## Aim
Count, in the entries below, the lines in which "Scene" occurs. Give the number, nothing more.

## Material for this task
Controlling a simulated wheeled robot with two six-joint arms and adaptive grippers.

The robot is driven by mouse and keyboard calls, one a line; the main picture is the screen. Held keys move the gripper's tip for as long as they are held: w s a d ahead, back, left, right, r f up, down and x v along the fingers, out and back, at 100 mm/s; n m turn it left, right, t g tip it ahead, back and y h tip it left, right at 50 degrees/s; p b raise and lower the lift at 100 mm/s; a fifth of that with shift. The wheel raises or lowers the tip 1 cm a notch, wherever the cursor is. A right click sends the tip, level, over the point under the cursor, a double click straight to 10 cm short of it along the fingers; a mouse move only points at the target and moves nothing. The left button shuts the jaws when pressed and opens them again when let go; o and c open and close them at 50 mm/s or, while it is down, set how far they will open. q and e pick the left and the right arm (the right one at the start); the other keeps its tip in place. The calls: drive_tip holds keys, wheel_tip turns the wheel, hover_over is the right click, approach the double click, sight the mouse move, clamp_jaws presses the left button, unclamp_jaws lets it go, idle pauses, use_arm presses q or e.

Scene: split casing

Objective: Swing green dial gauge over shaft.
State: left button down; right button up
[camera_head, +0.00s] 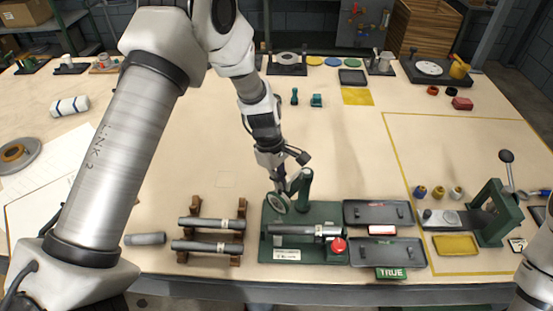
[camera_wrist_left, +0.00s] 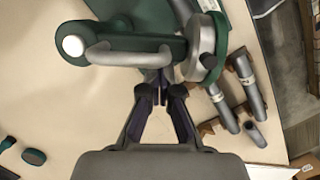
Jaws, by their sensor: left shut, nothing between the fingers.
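The green dial gauge (camera_head: 278,203) hangs on a green post (camera_head: 304,190) at the back of a green base plate (camera_head: 268,243). The grey shaft (camera_head: 300,230) lies across this plate, in front of the gauge. In the left wrist view the gauge's round dial (camera_wrist_left: 208,48) sits at the end of a green arm with a grey bar handle (camera_wrist_left: 130,56). My left gripper (camera_head: 283,187) is shut and empty, close to the gauge arm. Its fingertips (camera_wrist_left: 157,86) show beside the handle; I cannot tell whether they touch it. My right gripper is out of view.
A red button (camera_head: 338,245) is on the base plate. A rack (camera_head: 238,247) with grey shafts stands to the left. Dark trays (camera_head: 378,213) lie to the right, with a green TRUE sign (camera_head: 391,273) at the front edge. The table behind the post is mostly clear.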

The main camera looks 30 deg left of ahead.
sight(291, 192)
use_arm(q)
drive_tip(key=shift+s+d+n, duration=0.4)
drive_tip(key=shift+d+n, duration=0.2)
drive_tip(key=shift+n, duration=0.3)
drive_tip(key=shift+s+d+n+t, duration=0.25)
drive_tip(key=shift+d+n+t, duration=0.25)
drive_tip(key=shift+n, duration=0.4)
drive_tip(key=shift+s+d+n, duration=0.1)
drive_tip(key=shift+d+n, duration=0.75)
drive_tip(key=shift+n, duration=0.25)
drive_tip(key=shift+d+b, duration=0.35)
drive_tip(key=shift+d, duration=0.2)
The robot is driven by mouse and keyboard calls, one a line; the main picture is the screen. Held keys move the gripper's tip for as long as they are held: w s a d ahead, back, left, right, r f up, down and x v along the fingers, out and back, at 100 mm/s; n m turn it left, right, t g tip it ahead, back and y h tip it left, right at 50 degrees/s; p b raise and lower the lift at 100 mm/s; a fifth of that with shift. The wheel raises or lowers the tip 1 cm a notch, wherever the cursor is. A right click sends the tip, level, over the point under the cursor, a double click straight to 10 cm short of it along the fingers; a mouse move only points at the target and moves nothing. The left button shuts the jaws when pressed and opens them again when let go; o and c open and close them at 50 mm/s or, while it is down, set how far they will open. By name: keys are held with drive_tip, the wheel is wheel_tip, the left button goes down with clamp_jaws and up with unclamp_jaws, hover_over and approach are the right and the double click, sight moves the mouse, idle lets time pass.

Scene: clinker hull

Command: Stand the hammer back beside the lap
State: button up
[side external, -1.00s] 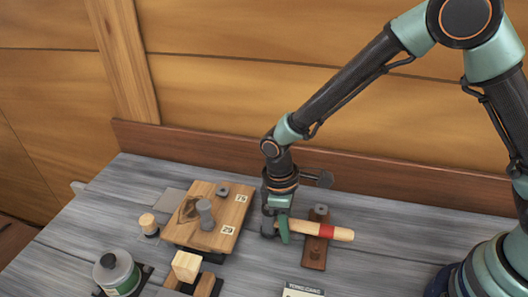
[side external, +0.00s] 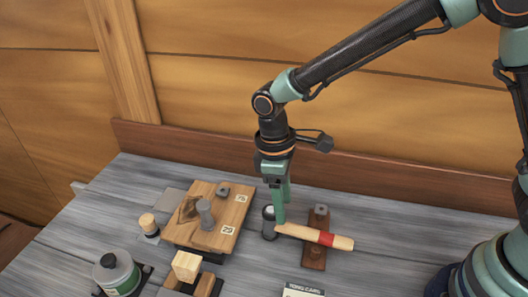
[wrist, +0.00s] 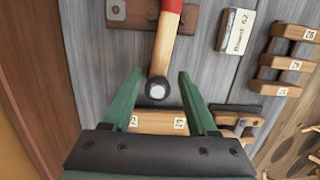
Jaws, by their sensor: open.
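The hammer (side external: 313,235) has a pale wooden handle with a red band and a grey metal head (side external: 269,223). Its head stands upright on the bench and its handle runs right, over a small dark wooden rest. My gripper (side external: 281,217) is pointing down, with its green fingers at the head end of the hammer. In the wrist view, the round face of the hammer head (wrist: 157,88) shows between my spread fingers (wrist: 159,74), with a gap on each side. The lap (side external: 229,206), a wooden plank piece with number tags and a grey post, lies left of the hammer.
The dark rest (side external: 314,256) has metal plates. Left and front stand a small wooden-topped cylinder (side external: 148,224), a pale block (side external: 187,265) and a green-labelled can (side external: 117,272). A card (side external: 303,291) lies at the front edge. Bare bench separates lap and hammer.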

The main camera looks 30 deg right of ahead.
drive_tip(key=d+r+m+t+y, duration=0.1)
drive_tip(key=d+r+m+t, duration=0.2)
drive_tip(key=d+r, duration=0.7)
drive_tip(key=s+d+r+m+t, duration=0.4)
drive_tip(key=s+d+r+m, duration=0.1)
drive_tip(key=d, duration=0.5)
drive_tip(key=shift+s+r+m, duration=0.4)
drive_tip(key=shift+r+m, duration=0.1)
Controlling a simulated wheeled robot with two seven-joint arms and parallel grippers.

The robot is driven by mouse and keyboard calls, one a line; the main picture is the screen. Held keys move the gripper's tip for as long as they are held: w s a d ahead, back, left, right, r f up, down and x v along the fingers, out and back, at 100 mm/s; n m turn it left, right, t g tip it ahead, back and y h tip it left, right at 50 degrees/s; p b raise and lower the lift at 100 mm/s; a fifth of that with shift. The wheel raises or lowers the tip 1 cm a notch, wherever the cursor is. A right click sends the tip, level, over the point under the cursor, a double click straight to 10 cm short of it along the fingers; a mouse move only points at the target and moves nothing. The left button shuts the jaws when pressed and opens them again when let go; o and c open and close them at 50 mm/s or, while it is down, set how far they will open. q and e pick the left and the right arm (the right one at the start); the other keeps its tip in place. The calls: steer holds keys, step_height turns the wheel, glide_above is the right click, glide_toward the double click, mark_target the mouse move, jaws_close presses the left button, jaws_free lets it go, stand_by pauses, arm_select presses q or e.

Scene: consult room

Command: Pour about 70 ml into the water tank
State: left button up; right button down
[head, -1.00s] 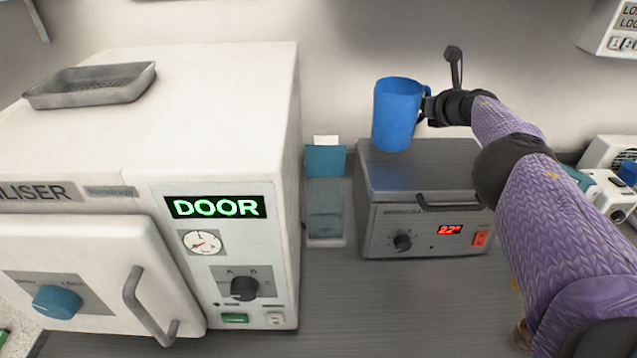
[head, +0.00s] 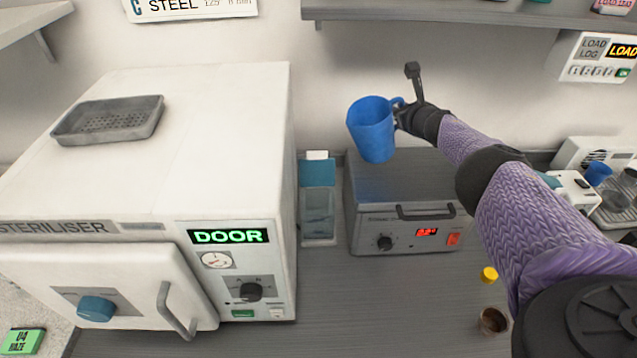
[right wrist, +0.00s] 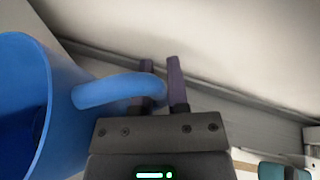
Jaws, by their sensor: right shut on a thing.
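A blue jug (head: 371,130) is held in the air over the grey metal unit (head: 400,212), its rim tipped somewhat to the left. My right gripper (head: 400,113) is shut on the jug's handle. The right wrist view shows the jug (right wrist: 25,105) at left and its handle between the fingers (right wrist: 162,90). What is inside the jug cannot be seen. A narrow clear container with a blue upper part (head: 318,208), which looks like the water tank, stands left of the grey unit, lower than the jug and apart from it. My left gripper is not in view.
The white steriliser (head: 270,130) stands close on the container's left, with a metal tray (head: 108,119) on top. A shelf (head: 450,14) hangs above. A yellow cap (head: 489,274) and a small brown cup (head: 493,321) are on the counter below my right arm.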

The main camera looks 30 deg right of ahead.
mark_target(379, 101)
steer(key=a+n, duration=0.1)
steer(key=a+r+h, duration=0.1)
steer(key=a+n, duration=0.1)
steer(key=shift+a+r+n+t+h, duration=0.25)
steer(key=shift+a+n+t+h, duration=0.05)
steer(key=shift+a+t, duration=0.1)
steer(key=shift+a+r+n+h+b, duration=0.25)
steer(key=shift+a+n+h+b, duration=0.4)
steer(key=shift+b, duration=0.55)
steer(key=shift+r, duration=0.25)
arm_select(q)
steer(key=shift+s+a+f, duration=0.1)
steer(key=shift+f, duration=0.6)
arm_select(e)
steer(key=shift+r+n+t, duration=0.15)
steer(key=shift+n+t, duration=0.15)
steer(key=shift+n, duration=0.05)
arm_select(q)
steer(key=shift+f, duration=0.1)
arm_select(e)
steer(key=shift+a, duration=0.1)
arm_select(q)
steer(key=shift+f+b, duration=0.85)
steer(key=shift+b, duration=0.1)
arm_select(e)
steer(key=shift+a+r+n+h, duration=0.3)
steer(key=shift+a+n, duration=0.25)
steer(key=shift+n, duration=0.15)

## Output of the task
3